His Nutrition Club presentation really is a death blow. He showed the world 240 times over what I know 7 times over in my town directly from the people who live with me. I believe it is a death blow, he believes it is, he doesn’t think he hyped it at all, nor do I. He thinks the media and markets don’t understand or don’t care about the illegal activity of the company (which is apparently and unfortunately true.) His view going into it was, “Management has been telling everyone they are not a pyramid scheme because they have all this “retail daily consumption” in Clubs that clearly puts a majority of the revenue into the “retail bucket”, and I’m going to show the world that the Clubs are nothing more than recruiting motivated consumption and the whole Club thing is a fraud! Bingo! When you throw the Club volume into the “recruiting bucket” it’s not even a close call. It’s absolutely a pyramid scheme.” The market didn’t just yawn, it popped like a cork. That’s crazy in my view. But I think lots of stuff is crazy.

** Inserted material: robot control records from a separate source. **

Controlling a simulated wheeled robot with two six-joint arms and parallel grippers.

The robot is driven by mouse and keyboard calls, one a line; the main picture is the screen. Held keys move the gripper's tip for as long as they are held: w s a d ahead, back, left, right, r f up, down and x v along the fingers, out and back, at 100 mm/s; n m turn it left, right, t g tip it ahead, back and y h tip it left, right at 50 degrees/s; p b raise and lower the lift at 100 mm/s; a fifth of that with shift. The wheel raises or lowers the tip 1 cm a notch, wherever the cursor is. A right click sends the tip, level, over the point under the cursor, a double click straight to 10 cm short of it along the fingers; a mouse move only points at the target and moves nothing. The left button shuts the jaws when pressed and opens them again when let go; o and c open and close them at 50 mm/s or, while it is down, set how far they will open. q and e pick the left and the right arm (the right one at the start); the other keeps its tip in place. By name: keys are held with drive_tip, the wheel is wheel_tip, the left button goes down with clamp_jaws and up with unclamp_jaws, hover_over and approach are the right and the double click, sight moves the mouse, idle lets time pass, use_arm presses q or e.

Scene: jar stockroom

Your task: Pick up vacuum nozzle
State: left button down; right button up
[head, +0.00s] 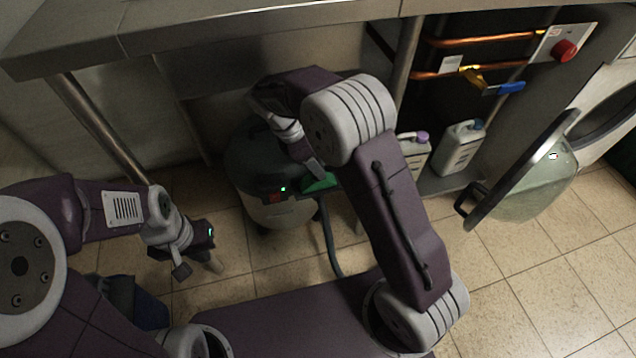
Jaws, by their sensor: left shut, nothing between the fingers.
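A vacuum cleaner (270,207) with a dark top and paler drum stands on the floor under the metal table. Its dark hose (329,240) runs down to the floor. I cannot make out a nozzle for certain. My left gripper (196,262) is shut and empty, low over the tiles left of the vacuum.
The metal table (230,22) overhangs the vacuum, with a leg (103,130) at left. Two jugs (461,146) stand on a low shelf at right, below copper pipes (490,40). An open round door (525,180) juts out. A blue bin (150,308) is at lower left.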

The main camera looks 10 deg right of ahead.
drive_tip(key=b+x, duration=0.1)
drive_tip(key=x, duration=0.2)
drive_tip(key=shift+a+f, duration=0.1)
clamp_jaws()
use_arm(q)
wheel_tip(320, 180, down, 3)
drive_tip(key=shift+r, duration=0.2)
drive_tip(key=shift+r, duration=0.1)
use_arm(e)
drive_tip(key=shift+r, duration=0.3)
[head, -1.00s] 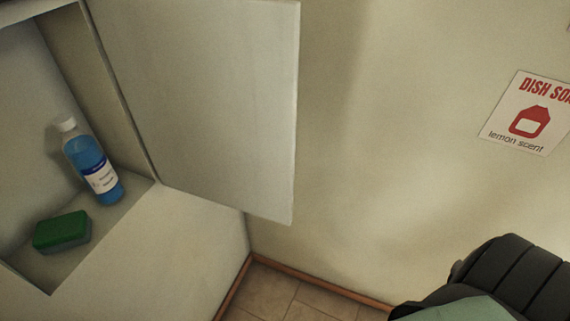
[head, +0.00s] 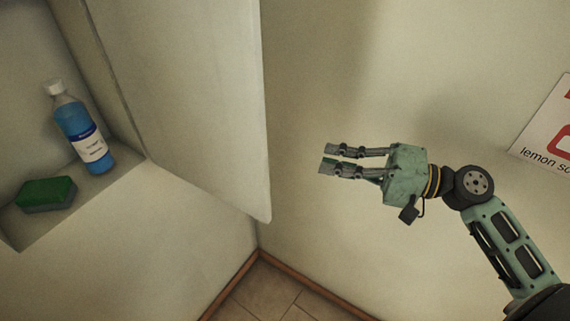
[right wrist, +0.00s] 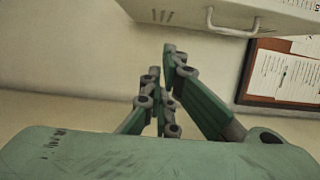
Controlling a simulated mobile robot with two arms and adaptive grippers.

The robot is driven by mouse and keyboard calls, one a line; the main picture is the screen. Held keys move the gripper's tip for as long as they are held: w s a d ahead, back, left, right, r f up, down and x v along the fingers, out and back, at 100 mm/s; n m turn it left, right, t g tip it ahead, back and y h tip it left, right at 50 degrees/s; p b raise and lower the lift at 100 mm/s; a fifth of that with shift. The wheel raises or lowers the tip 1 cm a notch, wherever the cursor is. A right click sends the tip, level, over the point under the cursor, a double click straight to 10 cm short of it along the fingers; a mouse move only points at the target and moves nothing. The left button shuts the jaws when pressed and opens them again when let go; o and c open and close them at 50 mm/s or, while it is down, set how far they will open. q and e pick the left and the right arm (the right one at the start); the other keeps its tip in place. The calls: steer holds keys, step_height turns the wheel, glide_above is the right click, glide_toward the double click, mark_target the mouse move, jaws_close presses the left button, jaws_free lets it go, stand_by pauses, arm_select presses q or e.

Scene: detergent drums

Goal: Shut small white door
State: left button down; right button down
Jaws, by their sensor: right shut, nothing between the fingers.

To suggest it was all part of his plan, though? Maybe luck played the part. (And I’m not taking anything away from him.) The fundamentals started crapping out when he was screaming it’s a fraud. But just like with MBIA, the smart thing was to be short the fraud with an asymmetric risk/reward profile if MBIA crapped out. The lucky thing was the whole housing market sh*t the bed. Ackman did not have that same asymmetric risk/reward with the initial Herbalife short stock position. He now has it with the longer dated, out of the money puts, even if he has to pay the premium again.
I own puts that used to be deep out of the money (not so deep anymore.) I’m considering moving their value into lower strike price puts, so I get more bang for the same buck when it goes to $0.) My strategy is: (1) stay negative, maximize my risk/return profile, and (2) stay flexible, try not to get run over by a truck in the meantime.